# start of DATA

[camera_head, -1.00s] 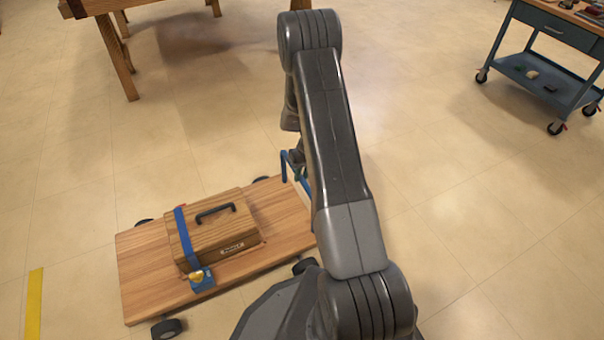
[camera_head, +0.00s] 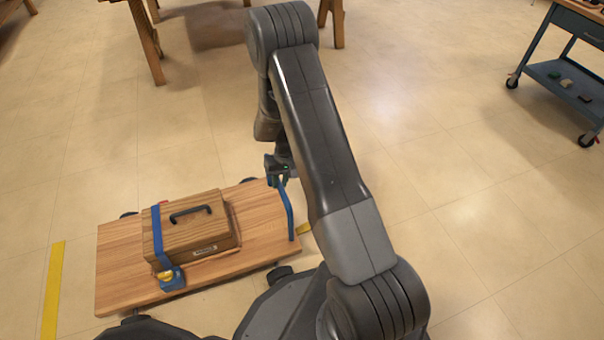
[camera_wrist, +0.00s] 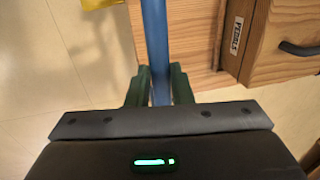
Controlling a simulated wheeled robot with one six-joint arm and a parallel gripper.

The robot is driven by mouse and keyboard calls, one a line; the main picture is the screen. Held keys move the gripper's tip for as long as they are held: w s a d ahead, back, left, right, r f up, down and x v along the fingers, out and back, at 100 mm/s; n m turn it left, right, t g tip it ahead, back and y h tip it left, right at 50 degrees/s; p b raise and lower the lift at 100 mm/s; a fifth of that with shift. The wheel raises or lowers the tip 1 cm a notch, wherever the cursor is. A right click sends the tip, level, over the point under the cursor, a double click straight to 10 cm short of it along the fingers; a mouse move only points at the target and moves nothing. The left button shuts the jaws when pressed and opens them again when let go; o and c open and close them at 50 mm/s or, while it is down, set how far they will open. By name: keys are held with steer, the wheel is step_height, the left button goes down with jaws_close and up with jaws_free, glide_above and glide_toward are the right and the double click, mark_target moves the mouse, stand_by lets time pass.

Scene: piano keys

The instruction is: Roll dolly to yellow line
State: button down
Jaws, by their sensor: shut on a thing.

# end of DATA

#### DIRECTIONS FOR THIS TASK
Copy every line of the data exactly as written, excluding the pictures.

#### OUTPUT OF THE EXERCISE
[camera_head, -1.00s] 
[camera_head, +0.00s] 
[camera_wrist, +0.00s] 
Controlling a simulated wheeled robot with one six-joint arm and a parallel gripper.

The robot is driven by mouse and keyboard calls, one a line; the main picture is the screen. Held keys move the gripper's tip for as long as they are held: w s a d ahead, back, left, right, r f up, down and x v along the fingers, out and back, at 100 mm/s; n m turn it left, right, t g tip it ahead, back and y h tip it left, right at 50 degrees/s; p b raise and lower the lift at 100 mm/s; a fifth of that with shift. The wheel raises or lowers the tip 1 cm a notch, wherever the cursor is. A right click sends the tip, level, over the point under the cursor, a double click straight to 10 cm short of it along the fingers; a mouse move only points at the target and moves nothing. The left button shuts the jaws when pressed and opens them again when let go; o and c open and close them at 50 mm/s or, while it is down, set how far they will open. By name: keys are held with steer, the wheel is step_height, the left button goes down with jaws_close and up with jaws_free, glide_above and glide_toward are the right and the double click, mark_target moves the mouse, stand_by lets time pass.

Scene: piano keys

The instruction is: Roll dolly to yellow line
State: button down
Jaws, by their sensor: shut on a thing.

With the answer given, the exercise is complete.